How CERN Moved Antimatter — and Why That First Truck Journey Matters

# How CERN Moved Antimatter — and Why That First Truck Journey Matters

CERN moved antimatter by trapping 92 antiprotons in a portable, cryogenic Penning trap, disconnecting that trap from the BASE experiment’s fixed infrastructure while keeping it cold and under ultra-high vacuum, then driving it by truck across CERN’s Meyrin site—a short, controlled road journey after which checks confirmed the antiprotons were still trapped and the experiment could resume at the new location.

How the transport actually happened

On 24 March 2026, CERN’s BASE collaboration carried out what CERN described as a world first: the road transport of stored antimatter. The “cargo” was a cloud of 92 antiprotons held inside an innovative, transportable cryogenic Penning trap.

The key operational steps, as described in public reports, were straightforward in outline but demanding in execution:

1. Accumulation: During normal BASE operation, researchers accumulated a cloud of antiprotons in the portable trap.
2. Disconnection and preparation: The trap was then disconnected from fixed facility electronics and support systems—the part that normally keeps such an apparatus stable for precision work—while preserving the environmental conditions the antiprotons depend on.
3. Truck transport across site: The device was secured in a truck and driven across CERN’s main Meyrin site—a journey reported as roughly 30 minutes, reaching speeds of up to 42 km/h, and spanning on the order of 8+ km around the site.
4. Verification and restart: After relocation, post-transport checks confirmed the antiproton cloud survived, and experimental operation continued.

That final point is the real proof: the BASE team didn’t just move an object that once held antimatter. They moved a trap that continued to hold antimatter and remained usable for ongoing work.

The tech behind the trick: portable cryogenic Penning traps

At the center of the story is the Penning trap, a device that confines charged particles using a combination of strong magnetic fields and static electric potentials. For antimatter experiments, that confinement has to be extraordinarily stable, because the loss mode is immediate: if an antiproton touches ordinary matter (like the trap walls), it annihilates.

CERN’s transport demonstration relied on a Penning trap engineered to be both portable and cryogenic, while also sustaining the other conditions trapped antiprotons require:

• Ultra-high vacuum: A near-empty environment reduces interactions that could heat or destabilize the antiprotons, and it reduces the risk of contact events that would end in annihilation.
• Cryogenic temperatures: Keeping the system cold supports stable trapping conditions and helps reduce unwanted energy in the system.
• Field stability during motion: The confinement depends on magnetic and electric fields remaining within operating tolerances even while the apparatus experiences bumps, vibration, and the forces of acceleration and braking.

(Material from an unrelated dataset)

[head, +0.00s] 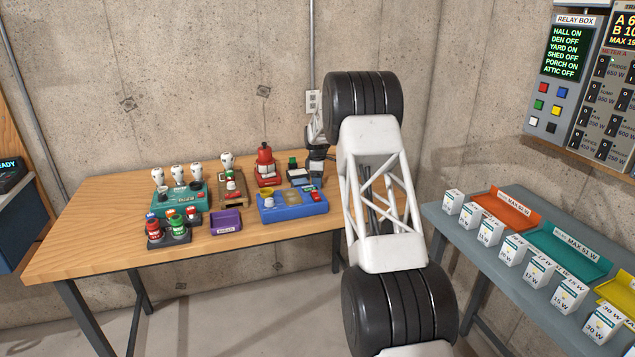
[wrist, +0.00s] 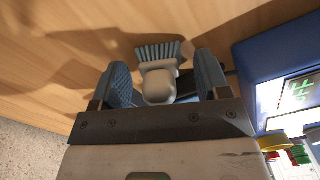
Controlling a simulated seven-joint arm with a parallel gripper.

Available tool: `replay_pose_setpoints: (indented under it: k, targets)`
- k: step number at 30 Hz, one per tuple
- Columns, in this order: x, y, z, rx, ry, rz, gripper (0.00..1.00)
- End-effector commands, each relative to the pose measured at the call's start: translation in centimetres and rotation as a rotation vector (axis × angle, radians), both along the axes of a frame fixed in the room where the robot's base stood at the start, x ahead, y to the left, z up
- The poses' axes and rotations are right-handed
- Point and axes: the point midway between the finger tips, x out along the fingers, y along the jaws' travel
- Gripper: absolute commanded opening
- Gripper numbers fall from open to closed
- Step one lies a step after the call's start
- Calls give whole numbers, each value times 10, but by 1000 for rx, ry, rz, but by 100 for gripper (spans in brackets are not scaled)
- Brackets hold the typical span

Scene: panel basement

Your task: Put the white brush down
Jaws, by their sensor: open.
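The white brush (wrist: 158,84) shows in the wrist view, with a pale rounded body and blue-grey bristles pointing away from me over the wood table. My gripper (wrist: 163,72) is open, one blue-grey finger on each side of the brush, with visible gaps between. The brush looks to be at the tabletop, but I cannot tell whether it touches. In the head view my gripper (head: 318,152) is at the right rear of the wood table (head: 110,245), partly behind my arm. I cannot make out the brush there.
The table's left and front are clear.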

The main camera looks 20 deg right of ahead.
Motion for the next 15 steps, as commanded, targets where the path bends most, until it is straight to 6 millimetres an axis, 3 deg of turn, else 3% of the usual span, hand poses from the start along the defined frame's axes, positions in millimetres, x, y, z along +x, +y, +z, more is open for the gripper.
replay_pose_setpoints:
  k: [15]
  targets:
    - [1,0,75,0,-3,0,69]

Public descriptions emphasize the engineering hurdles the team had to solve: maintaining vacuum and cryogenic conditions while disconnected from lab mains; keeping the Penning-trap environment stable under mechanical disturbances; and ensuring safe handling during loading, transport, and reinstallation to avoid any particle loss. Reports also highlight practical design elements and procedures aimed at making that possible—such as vibration damping, magnetic shielding, and autonomous short-term support for cryogenics and electronics during the period of isolation.

Why this was hard — and why it’s a milestone

Antiprotons are not merely delicate; they are unforgiving. With ordinary matter, a mishap might mean contamination or lost measurement time. With antimatter, a mishap often means the sample is simply gone.

That’s why this experiment’s context matters. BASE had already carried out transport tests with ordinary matter (protons) in 2024, building confidence that trapped charged particles could survive controlled motion. The 2026 milestone was extending those methods to antimatter, where a small lapse in confinement, vacuum integrity, or mechanical stability could lead to annihilation.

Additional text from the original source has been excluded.